The risks involved in getting around the Charleston area without a car aren’t hypothetical.
Last week, a bicyclist was killed near the intersection of Spring Street and Hagood Avenue in downtown Charleston, allegedly by a driver under the influence.
At least six other bicyclists and pedestrians have been killed in Charleston this year, according to the city police department. We can and should do more to prevent such tragedies.
For one thing, driving under the influence is never acceptable. But that’s far from the only concern.
Earlier this month, The Post and Courier’s Abigail Darlington and Robert Behre did a deep dive into the Charleston region’s troubling number of pedestrian and bicyclist fatalities — the most in the state, according to a recent report by the Palmetto Cycling Coalition.
The problem areas are well known — Folly Road, Dorchester Road, Ashley Phosphate Road and the Crosstown, among others. They are wide roads with fast-moving cars and limited crosswalks, bike lanes and other facilities.

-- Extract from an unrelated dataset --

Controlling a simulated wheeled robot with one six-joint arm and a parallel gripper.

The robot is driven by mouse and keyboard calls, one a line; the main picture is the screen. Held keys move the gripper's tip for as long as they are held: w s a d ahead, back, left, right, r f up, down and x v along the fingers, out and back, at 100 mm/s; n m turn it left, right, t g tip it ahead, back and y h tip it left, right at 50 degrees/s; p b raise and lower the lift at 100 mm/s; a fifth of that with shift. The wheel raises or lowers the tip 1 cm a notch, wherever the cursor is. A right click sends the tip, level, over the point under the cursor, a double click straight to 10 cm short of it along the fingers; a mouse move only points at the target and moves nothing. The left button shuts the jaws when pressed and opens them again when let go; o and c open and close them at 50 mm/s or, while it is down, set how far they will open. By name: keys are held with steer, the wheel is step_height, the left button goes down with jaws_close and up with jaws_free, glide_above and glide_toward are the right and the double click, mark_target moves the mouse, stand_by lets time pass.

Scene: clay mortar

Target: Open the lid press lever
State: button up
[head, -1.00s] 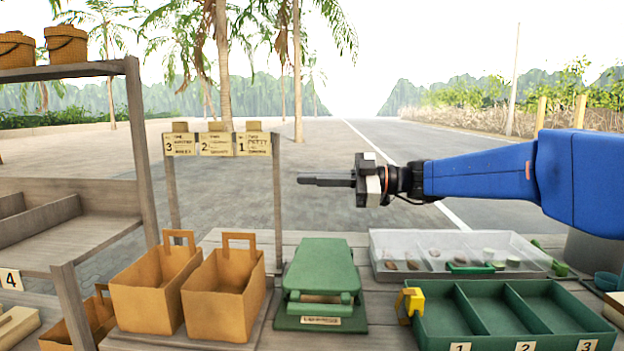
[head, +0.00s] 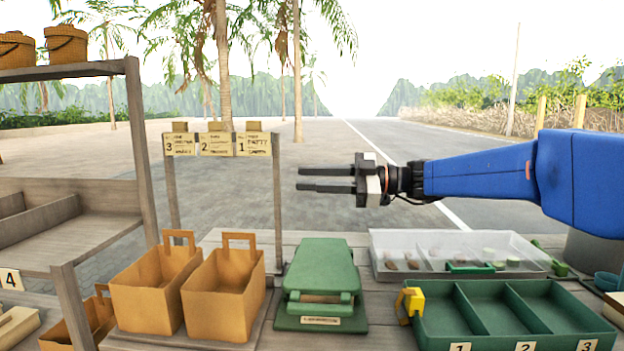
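The lid press (head: 321,270) is a green device on the wooden table, in the middle of the head view. Its broad green top lies flat, and a bar, perhaps the lever (head: 318,297), crosses its near end above a labelled base. My gripper (head: 299,179) is in the air above and behind the press, pointing left. Its two dark fingers are apart with a gap between them, and nothing is held. The gripper does not touch the press.
Two orange bags (head: 223,290) stand left of the press. A clear tray (head: 385,270) with small items lies to the right, behind a green three-compartment tray (head: 440,310) with a yellow clip (head: 412,301). A rack with numbered cards (head: 218,144) stands behind the bags.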

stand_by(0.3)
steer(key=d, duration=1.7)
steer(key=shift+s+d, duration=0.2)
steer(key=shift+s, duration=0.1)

But even obvious and straightforward solutions often prove unnecessarily complicated to implement.
Part of the problem is jurisdiction. The state Department of Transportation manages most of the roads in the region, but there are federal rules that apply as well. County governments often oversee building new roads. Town and city governments control some local streets.
And those different governments sometimes have very different ideas about transportation priorities.

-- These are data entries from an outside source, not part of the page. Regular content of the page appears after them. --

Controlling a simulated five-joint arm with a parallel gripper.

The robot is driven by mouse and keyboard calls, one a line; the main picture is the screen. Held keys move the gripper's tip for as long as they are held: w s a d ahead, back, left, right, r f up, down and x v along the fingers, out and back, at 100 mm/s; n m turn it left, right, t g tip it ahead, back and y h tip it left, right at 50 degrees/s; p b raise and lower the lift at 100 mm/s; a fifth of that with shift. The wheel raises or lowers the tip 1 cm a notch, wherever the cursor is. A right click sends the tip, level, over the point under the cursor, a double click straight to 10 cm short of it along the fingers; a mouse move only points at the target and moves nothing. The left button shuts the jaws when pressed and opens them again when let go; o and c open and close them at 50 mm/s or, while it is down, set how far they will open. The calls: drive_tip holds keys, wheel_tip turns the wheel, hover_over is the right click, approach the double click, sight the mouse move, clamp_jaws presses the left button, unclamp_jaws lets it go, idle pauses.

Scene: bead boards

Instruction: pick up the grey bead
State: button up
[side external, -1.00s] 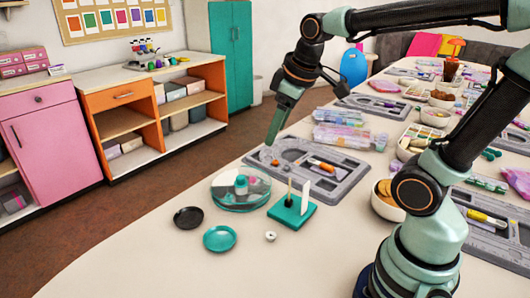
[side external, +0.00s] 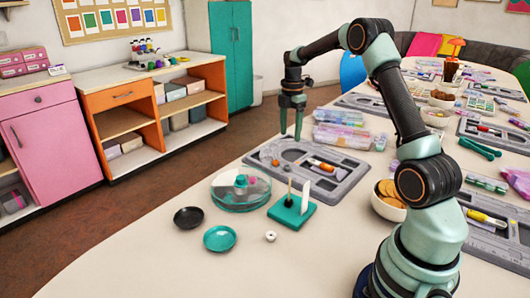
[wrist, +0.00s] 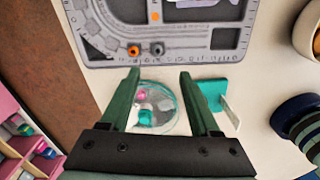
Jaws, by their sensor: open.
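In the wrist view the small grey bead (wrist: 157,48) sits on the grey bead board (wrist: 190,40), near its edge, just right of an orange bead (wrist: 134,50). My gripper (wrist: 159,74) is open and empty, with the grey bead ahead of and between the lines of its fingers. In the side view my gripper (side external: 291,136) points straight down above the board (side external: 345,188), its tips clear of it. I cannot pick out the grey bead surely in the side view.
A clear round dish (side external: 240,204) with coloured things stands in front of the board. Beside it are a teal stand (side external: 292,214) with a peg and white card, a black dish (side external: 188,217), a teal dish (side external: 219,238) and a white ring (side external: 270,236).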

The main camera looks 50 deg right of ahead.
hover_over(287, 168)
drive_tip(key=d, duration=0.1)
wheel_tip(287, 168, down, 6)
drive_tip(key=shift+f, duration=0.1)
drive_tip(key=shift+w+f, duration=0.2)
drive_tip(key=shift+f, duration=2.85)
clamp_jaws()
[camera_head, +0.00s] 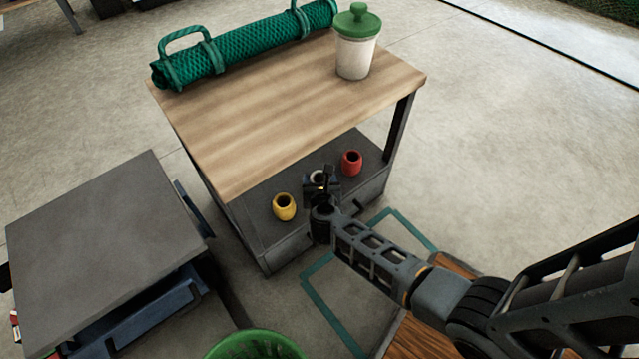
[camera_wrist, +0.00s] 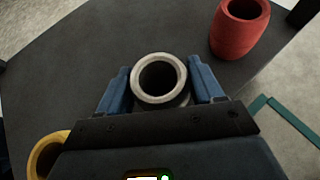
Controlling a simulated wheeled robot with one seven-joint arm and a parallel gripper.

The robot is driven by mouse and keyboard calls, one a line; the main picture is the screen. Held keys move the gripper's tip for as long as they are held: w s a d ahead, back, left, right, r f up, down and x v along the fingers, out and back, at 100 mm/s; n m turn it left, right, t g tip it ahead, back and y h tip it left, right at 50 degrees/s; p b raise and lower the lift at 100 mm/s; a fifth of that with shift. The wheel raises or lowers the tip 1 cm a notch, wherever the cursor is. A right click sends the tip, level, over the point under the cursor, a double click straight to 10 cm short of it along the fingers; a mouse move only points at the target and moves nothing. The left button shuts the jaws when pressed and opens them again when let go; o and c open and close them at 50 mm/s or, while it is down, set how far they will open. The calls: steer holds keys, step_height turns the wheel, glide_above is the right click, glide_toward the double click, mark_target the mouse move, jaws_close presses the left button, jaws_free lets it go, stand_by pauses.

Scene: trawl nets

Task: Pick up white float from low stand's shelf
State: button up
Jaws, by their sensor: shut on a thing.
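The white float (camera_wrist: 159,74) is a short hollow cylinder, upright with its round opening facing up. It stands at the dark shelf (camera_head: 260,205) of the low stand (camera_head: 300,110), between the yellow and red floats. My gripper (camera_wrist: 160,88) is shut on the white float, one blue finger on each side of it. In the head view the white float (camera_head: 318,176) shows only in part behind my gripper (camera_head: 320,183). I cannot tell whether its base touches the shelf.
A yellow float (camera_head: 284,207) stands left of my gripper and a red float (camera_head: 351,162) right of it. The wooden top above carries a green net roll (camera_head: 240,47) and a white jar with green lid (camera_head: 355,50). A grey table (camera_head: 100,235) stands left.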

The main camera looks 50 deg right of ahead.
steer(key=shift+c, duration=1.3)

The state DOT, for example, mostly measures a road’s effectiveness by its “level of service.” In the broadest terms, that means that roads that move the highest number of cars at the highest speeds get good grades. Roads that get backed up fail.
Obviously, that information is important. Data on congestion can be useful for making planning decisions. But measuring effectiveness based on traffic flow completely ignores — and in many cases actively works against — pedestrian, bicyclist and even driver safety.

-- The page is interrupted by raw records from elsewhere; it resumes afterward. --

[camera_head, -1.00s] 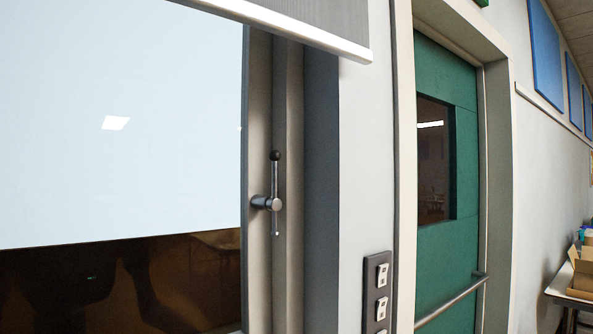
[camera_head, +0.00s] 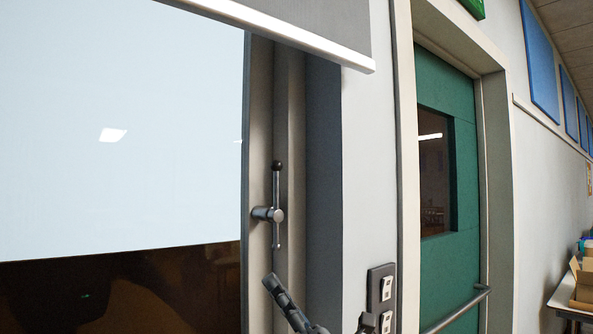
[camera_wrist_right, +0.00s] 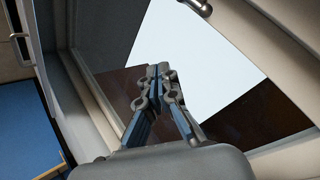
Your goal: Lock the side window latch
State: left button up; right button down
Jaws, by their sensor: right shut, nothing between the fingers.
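The window latch (camera_head: 268,214) sits on the side window's frame (camera_head: 258,120). Its thin metal lever stands upright, with a dark ball knob (camera_head: 277,166) at the top and a short end below the round hub. My right gripper (camera_head: 270,282) comes in from the bottom, below the latch and apart from it. In the right wrist view its fingers (camera_wrist_right: 158,78) are closed together and empty. A grey metal piece (camera_wrist_right: 198,5) at the top edge of that view may be part of the latch. My left gripper is not in view.
A grey blind with a white bottom bar (camera_head: 300,45) hangs above the latch. A switch panel (camera_head: 381,290) is on the wall to the right. Further right are a green door (camera_head: 450,265) with a push bar (camera_head: 455,308) and a table with boxes (camera_head: 580,292).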

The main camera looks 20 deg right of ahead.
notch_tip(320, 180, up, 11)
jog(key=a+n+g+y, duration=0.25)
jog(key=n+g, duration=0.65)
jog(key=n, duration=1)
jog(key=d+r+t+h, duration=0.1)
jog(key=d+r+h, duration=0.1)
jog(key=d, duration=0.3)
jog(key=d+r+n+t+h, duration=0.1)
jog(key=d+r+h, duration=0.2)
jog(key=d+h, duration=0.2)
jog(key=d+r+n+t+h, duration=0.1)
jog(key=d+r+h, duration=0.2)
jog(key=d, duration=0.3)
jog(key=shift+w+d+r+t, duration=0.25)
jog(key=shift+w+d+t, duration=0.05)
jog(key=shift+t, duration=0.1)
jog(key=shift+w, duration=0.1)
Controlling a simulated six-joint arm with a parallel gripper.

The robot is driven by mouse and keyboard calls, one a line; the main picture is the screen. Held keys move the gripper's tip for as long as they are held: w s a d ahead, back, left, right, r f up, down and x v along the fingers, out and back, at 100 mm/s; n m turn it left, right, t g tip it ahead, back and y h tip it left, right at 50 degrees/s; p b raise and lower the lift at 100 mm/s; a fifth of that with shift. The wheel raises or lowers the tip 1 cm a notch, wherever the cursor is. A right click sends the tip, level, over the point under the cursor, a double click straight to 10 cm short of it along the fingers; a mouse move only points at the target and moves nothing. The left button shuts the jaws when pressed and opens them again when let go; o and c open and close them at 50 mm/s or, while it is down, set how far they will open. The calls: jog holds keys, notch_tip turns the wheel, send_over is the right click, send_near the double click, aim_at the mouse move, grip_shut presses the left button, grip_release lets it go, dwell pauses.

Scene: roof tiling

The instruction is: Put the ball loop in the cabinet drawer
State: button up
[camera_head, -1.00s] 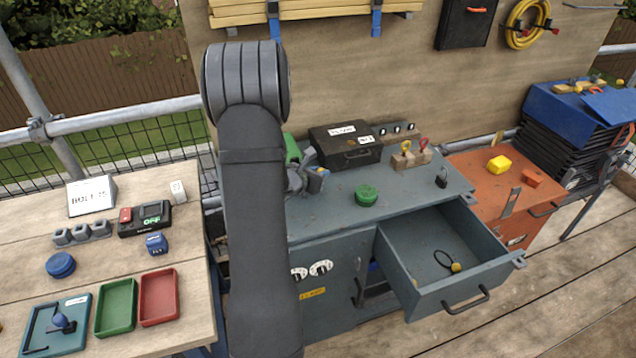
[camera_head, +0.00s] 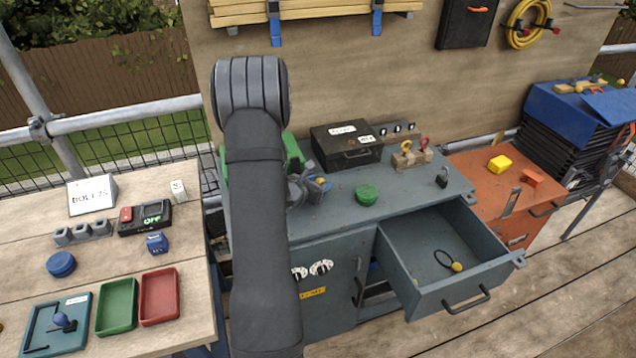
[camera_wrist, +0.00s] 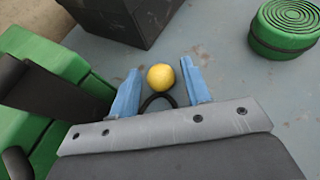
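A ball loop, a yellow ball (camera_wrist: 160,77) with a black loop, shows in the wrist view between the two blue fingers of my gripper (camera_wrist: 160,82). Gaps show on both sides of the ball, so my gripper is open around it. In the head view my gripper (camera_head: 318,184) is low over the left part of the grey cabinet top (camera_head: 335,215), with a bit of yellow at the fingers. The cabinet drawer (camera_head: 420,285) is pulled open. A second yellow ball with a black loop (camera_head: 456,267) lies on its floor.
A green ribbed round tin (camera_head: 367,195) stands right of my gripper. A black case (camera_head: 345,147) is behind it and a green object (camera_head: 292,150) lies beside it. A padlock (camera_head: 442,178) stands near the right edge. The drawer has much free room.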

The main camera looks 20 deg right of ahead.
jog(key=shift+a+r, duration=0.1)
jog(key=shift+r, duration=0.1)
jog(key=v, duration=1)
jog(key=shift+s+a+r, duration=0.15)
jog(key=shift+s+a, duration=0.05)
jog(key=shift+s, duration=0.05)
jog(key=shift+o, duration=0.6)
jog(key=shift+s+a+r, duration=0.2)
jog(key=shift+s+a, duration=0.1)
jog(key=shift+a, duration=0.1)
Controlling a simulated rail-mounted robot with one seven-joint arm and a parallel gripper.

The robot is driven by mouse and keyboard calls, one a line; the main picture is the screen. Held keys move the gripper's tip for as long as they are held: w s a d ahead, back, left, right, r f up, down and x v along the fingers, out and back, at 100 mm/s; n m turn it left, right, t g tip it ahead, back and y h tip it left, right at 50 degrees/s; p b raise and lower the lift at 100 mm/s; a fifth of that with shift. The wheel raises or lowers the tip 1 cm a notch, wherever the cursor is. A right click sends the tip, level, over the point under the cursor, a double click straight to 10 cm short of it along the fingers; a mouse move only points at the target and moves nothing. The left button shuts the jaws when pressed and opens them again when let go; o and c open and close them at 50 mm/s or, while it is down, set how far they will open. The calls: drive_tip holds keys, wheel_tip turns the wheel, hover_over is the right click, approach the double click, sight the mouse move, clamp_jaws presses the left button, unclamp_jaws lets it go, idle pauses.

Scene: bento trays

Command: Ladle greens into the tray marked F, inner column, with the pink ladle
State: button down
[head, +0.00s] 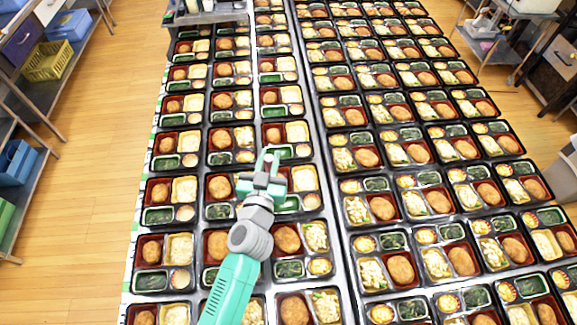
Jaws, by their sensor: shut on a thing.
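My gripper (267,163) is at the middle of the view, above the left table's right-hand column of trays. Its jaws are shut on something small that I cannot make out. No pink ladle shows clearly. Near the gripper, a tray (313,184) is partly hidden by it and the arm. Dark greens (290,269) lie in a small compartment of a nearer tray in that column. I cannot read any tray marks, so I cannot tell which tray is F.
Trays in long rows cover the left table and the right table (345,240), with a narrow gap between them. A grey station (205,17) stands at the far end of the left table. Shelves with a yellow basket (48,61) stand left. The wooden floor (105,140) is clear.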

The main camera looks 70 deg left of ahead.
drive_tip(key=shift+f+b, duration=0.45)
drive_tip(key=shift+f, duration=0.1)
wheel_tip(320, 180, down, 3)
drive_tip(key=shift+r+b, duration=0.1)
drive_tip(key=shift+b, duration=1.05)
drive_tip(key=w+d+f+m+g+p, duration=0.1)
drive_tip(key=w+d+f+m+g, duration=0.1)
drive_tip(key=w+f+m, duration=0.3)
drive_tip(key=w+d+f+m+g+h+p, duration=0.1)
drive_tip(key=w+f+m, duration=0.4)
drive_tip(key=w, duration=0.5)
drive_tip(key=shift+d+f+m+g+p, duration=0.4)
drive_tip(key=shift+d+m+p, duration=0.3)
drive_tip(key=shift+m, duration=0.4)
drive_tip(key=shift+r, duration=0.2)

That’s because moving cars more quickly tends to make them more dangerous.
Charleston-area officials are generally making more nuanced decisions on transportation now that most jurisdictions seem to be on similar pages about so-called “complete streets” that account for not just cars, but public transit riders, bicyclists and pedestrians.
The Rethink Folly Road steering committee recently approved a design that will significantly improve pedestrian and bicyclist safety on that road, for instance.
But the region ought to be much more aggressive about making changes that would protect people trying to get around town without a car. And those changes would benefit everyone — including drivers.
Safe, useful bike and pedestrian infrastructure would help coax more people out of their cars for more trips, which would mean less traffic. And many of the types of improvements that make streets safer for walkers and bikers — lower speed limits, traffic calming devices, better signals — make streets safer for people in cars.
Another issue is funding. The state DOT allocates about $5 million per year for non-car transportation — for all of South Carolina. That’s about $1 per resident, and less than a quarter of 1 percent of the total DOT budget.
That’s a missed opportunity. Cars shouldn’t be the only safe way to travel around the Charleston area. And making things safer and more convenient for people on two feet or two wheels would make things safer and more convenient for us all.